Rupert Roberts told Tribune Business that VAT "zero rated" food products were up to 30 percentage points below forecast as a percentage of total sales, resulting in supermarkets collecting significantly more Treasury revenue that forecast during the first six weeks of the 2018-2019 fiscal year.
He revealed that Super Value collected "54 percent more VAT than expected" for July, before the bread basket foods' "zero rating" took effect. And tax revenues collected from consumers during the first two weeks of August, after the VAT exemption took effect, were 33 percent up year-over-year.
These figures contrast sharply with Mr Roberts' prediction to Tribune Business on July 20, 2018, that the "zero rating" of "bread basket food items would slash Super Value's VAT take by two-thirds
He based this on the estimate that at least 50 percent of Super Value's product range would be VAT-free, and suggested this could apply to 100 percent of "Mom and Pop" food stores' inventory, given that they typically sold only breadbasket items.
However, Mr Roberts conceded that his and industry predictions that breadbasket items would account for 50 percent of sales had proven widely inaccurate to-date. He suggested the true proportion could be less than 20 percent, meaning consumers are purchasing more VAT-able grocery products.
He added that the breadbasket percentage could even be as low as 15 percent in locations such as Abaco, due to the high number of second home owners, renters and yachters who were likely less VAT-conscious than Bahamians when it came to their shopping patterns.
Mr Roberts also revealed that another "terrible concern" for the retail industry - that they would be unable to "cover" the 12 percent VAT paid on imported inventory at the border, thus requiring the Government to pay them a refund - had also failed to materialise to-date.
The sector had feared the Government would be unable to effect timely refunds, thus impairing their cash flow, and Mr Roberts described its ability to cover the "border VAT" as "a God send".
The Super Value chief branded the immediate results from 12 percent VAT as all-around "good news", since retailers' cash flows were not impaired; the Public Treasury was likely earning more revenues than anticipated; and the lower-than-expected breadbasket sales percentage would aid Dr Duane Sands' quest to make these foods healthier.
"I think we were all wrong about the amount of bread basket items we're selling," Mr Roberts told Tribune Business. "Definitely the Retail Grocers Association (RGA), of which I'm secretary, we're wrong.
"I'm pleasantly surprised that I'm wrong and how low it is.
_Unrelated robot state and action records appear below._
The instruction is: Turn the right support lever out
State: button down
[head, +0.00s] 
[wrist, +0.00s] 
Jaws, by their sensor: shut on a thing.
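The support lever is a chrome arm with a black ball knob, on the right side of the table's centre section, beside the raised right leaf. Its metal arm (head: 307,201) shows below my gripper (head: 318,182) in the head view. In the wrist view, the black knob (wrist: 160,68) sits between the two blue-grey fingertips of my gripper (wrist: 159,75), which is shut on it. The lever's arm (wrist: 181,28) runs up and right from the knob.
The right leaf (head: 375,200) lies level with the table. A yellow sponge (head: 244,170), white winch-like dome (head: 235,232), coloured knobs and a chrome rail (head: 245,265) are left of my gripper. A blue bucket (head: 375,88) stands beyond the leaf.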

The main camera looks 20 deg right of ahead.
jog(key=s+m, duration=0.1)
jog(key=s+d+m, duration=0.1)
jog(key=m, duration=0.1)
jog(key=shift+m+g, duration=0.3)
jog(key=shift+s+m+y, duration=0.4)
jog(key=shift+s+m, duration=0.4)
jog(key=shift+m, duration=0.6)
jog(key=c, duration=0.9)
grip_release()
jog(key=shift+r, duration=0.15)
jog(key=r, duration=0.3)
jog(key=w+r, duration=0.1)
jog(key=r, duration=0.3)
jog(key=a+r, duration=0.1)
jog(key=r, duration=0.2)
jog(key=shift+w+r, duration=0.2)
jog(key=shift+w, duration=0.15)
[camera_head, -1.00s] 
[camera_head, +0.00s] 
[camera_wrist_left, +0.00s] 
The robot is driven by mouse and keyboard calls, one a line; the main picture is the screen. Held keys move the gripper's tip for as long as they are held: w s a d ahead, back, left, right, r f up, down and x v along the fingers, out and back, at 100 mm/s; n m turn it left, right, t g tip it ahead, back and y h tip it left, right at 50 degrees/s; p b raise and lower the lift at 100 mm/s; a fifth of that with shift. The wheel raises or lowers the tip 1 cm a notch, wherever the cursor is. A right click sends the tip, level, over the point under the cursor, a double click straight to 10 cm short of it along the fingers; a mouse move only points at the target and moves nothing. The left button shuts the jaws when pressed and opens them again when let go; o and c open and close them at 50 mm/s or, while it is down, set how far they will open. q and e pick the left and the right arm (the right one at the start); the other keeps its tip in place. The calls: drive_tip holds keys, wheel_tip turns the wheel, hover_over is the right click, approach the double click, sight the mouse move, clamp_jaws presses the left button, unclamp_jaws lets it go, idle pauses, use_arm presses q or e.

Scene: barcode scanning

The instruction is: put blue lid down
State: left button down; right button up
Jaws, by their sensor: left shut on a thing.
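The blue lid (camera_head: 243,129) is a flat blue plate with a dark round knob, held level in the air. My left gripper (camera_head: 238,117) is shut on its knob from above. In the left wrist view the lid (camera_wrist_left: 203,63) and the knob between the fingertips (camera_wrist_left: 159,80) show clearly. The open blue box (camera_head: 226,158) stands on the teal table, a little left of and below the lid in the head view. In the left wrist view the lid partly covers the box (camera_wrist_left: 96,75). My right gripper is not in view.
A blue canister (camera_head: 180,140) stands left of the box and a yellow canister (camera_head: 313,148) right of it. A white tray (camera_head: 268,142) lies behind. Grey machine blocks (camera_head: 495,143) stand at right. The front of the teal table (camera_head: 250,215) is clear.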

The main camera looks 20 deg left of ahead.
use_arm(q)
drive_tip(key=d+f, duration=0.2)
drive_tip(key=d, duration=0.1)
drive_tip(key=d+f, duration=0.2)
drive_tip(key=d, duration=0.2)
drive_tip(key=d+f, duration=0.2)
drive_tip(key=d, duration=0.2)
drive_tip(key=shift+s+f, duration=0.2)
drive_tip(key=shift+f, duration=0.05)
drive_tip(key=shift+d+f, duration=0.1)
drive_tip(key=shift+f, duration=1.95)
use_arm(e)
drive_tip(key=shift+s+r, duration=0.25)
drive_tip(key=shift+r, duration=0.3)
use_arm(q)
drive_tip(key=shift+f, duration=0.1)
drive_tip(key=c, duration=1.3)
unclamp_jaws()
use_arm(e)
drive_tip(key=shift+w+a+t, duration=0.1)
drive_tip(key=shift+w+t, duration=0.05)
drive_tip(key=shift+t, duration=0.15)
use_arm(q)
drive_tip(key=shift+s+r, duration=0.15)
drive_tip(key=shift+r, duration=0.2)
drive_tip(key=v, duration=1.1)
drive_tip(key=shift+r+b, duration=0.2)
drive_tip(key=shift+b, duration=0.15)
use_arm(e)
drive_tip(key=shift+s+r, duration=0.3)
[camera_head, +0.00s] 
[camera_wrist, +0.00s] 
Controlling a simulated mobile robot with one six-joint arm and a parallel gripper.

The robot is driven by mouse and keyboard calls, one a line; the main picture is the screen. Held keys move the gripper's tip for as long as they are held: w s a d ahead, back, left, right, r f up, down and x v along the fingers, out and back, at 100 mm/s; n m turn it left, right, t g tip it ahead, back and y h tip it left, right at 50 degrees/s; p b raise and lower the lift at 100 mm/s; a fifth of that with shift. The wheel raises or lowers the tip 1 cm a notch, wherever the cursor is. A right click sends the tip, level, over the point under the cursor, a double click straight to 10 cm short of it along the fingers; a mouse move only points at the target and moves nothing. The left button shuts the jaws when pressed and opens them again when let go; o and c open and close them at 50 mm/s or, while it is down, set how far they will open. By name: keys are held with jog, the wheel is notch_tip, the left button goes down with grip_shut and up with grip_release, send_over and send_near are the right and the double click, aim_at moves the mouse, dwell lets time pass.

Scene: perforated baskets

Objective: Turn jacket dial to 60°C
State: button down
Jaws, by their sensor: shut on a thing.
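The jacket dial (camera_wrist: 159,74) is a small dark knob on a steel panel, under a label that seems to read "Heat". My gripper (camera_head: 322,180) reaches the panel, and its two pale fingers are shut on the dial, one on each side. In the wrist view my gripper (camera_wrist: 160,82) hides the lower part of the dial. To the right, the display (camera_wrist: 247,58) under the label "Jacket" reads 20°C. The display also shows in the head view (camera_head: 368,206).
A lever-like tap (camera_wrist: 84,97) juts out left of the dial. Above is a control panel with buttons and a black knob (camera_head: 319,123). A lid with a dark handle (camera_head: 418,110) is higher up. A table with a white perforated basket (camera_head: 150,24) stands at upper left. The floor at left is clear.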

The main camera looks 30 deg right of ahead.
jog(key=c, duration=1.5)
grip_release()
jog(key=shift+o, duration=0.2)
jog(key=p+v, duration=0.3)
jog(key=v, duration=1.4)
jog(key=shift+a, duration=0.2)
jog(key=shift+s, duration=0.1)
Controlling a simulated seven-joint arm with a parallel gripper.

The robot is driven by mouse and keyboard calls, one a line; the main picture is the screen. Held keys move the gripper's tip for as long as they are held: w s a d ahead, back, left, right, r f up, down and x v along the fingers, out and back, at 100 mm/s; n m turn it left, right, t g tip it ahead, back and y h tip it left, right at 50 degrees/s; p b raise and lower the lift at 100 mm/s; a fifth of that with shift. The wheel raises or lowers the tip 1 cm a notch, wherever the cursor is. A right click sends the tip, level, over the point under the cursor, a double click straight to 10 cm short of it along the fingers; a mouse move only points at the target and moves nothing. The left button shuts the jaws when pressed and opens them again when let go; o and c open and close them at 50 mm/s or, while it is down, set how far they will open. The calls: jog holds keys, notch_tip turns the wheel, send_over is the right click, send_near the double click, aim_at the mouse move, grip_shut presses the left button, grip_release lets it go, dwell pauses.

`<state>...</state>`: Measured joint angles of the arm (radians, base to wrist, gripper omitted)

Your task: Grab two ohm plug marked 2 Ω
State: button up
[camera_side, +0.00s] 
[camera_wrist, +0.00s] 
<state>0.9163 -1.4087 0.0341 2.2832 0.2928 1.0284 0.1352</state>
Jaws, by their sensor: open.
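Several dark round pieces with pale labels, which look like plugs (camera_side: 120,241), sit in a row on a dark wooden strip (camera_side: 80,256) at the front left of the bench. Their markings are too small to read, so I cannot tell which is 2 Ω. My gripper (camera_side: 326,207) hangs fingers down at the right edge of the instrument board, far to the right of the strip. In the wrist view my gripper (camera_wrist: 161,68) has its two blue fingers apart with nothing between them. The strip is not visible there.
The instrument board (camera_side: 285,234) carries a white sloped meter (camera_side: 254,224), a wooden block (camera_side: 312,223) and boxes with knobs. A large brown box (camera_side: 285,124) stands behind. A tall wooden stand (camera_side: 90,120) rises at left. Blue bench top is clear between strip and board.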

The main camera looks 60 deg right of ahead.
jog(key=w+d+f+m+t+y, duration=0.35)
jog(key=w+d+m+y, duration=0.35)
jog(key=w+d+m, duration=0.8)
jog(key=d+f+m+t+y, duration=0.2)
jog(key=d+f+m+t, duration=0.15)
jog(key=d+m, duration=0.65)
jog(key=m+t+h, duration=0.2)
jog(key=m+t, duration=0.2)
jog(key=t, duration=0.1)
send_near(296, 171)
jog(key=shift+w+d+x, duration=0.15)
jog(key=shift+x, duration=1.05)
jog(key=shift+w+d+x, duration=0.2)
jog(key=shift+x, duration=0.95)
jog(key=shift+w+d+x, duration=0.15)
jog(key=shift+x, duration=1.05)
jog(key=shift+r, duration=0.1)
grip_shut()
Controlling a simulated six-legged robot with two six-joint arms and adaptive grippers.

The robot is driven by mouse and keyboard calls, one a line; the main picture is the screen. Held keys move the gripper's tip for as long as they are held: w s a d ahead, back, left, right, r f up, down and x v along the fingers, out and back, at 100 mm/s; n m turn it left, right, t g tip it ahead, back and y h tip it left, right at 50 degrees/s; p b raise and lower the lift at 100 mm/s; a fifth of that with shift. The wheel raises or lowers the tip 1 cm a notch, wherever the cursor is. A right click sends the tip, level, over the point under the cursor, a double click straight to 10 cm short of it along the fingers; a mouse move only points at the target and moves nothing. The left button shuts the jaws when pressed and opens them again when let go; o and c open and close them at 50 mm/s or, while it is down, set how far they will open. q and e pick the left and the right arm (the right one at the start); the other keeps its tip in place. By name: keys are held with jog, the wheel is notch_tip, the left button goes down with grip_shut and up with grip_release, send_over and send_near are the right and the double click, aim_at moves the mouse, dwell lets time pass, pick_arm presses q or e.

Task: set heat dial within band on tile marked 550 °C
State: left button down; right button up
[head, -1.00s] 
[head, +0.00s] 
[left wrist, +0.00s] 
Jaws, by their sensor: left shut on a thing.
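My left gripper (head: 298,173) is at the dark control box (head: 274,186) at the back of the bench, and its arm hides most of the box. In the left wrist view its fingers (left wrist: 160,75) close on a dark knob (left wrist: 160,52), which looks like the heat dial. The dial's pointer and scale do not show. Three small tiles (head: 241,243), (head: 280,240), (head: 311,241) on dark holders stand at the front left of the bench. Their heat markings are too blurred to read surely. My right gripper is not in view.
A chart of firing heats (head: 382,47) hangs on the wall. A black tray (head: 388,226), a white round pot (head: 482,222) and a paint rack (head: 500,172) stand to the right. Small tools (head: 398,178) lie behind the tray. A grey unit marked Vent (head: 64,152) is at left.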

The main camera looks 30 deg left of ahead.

I say that because I thought it could run up to 50 percent, but I know it's now going to run under 20 percent. I know it's going to be under the 20 percents, and hopefully in the range of 15 percent."
Mr Roberts expressed hope that "the whole country" would follow Abaco, where bread basket items were on target to hit 15 percent of total sales. "In Abaco they have the tourism; they have the foreign residents and the yachters that are out buying from local stores, and they're not buying the bread basket items," the Super Value chief added.
"They're [Abaco's bread basket percentage] is going to come in lower than New Providence, which is great. We're selling to the tourists in this country at 12 percent and they're paying our taxes."
As for Super Value's experience, Mr Roberts told Tribune Business: "In July, we collected 54 percent more VAT than expected. And, in the first couple of weeks of August, we collected 33 percent more VAT than last year.
"Therefore, the 50 percent bread basket estimate was wrong. For the last 50 years we've been promoting bread basket items in the newspaper, the radio and TV. Now, the good news is we expect bread basket items to be less than 20 percent of sales, and hopefully they will be in the vicinity of 15 percent.
"We're collecting 33 percent more, which is indicative we over-estimated the percentage of bread basket items we are selling."
The 2018-2019 Budget 'zero rated' so-called 'breadbasket' food items as one of the protections designed to insulate lower income Bahamians from the VAT increase's impact, meaning the 12 percent has not been added to the final sales price from August 1.
This also benefits food stores, wholesalers and all elements in the local supply chain, as they also do not have to pay the new 12 per cent rate. If a product has 'zero rating' status, businesses are exempt from paying VAT on their input costs in proportion to the amount of inventory accounted for by these items - in a food store's case, the bread basket.
Mr Roberts, meanwhile, expressed surprise that retailers had largely been able to cover the "border VAT" on imported inventory without having to resort to government credit or refunds.
"We're covering 12 percent of VAT at the port, which means merchants do not require a refund. That was a big concern of merchants," he explained. "We're collecting the VAT to cover it, and that's a God send.
"We don't want the Government owing us and they're not able to pay, which strangles cash flow and puts small and big merchants out of business. This was a terrible concern among merchants that the Government would start owing us money they were not able to pay, summed up in one word: Barbados."
Mr Roberts also revealed that Super Value had to resort to using its bond, "without paying the duty" immediately, to move imported inventory from the dock after Customs' reclassification of codes and tariff headings - without informing major importers and brokers - caused temporary clearance issues earlier this summer for the private sector.
Still, Mr Roberts praised the Ministry of Finance and government revenue agencies for working with retailers, wholesalers and others to accomplish the transition to 12 percent VAT and associated 'zero ratings' with a minimum of fuss - something he described as "a first time in 50 years" event.
He added that there was "a great difference" between this government's approach and that taken by the Christie administration, as the current one was "not penalising us for mistakes" but working with the private sector to get it right.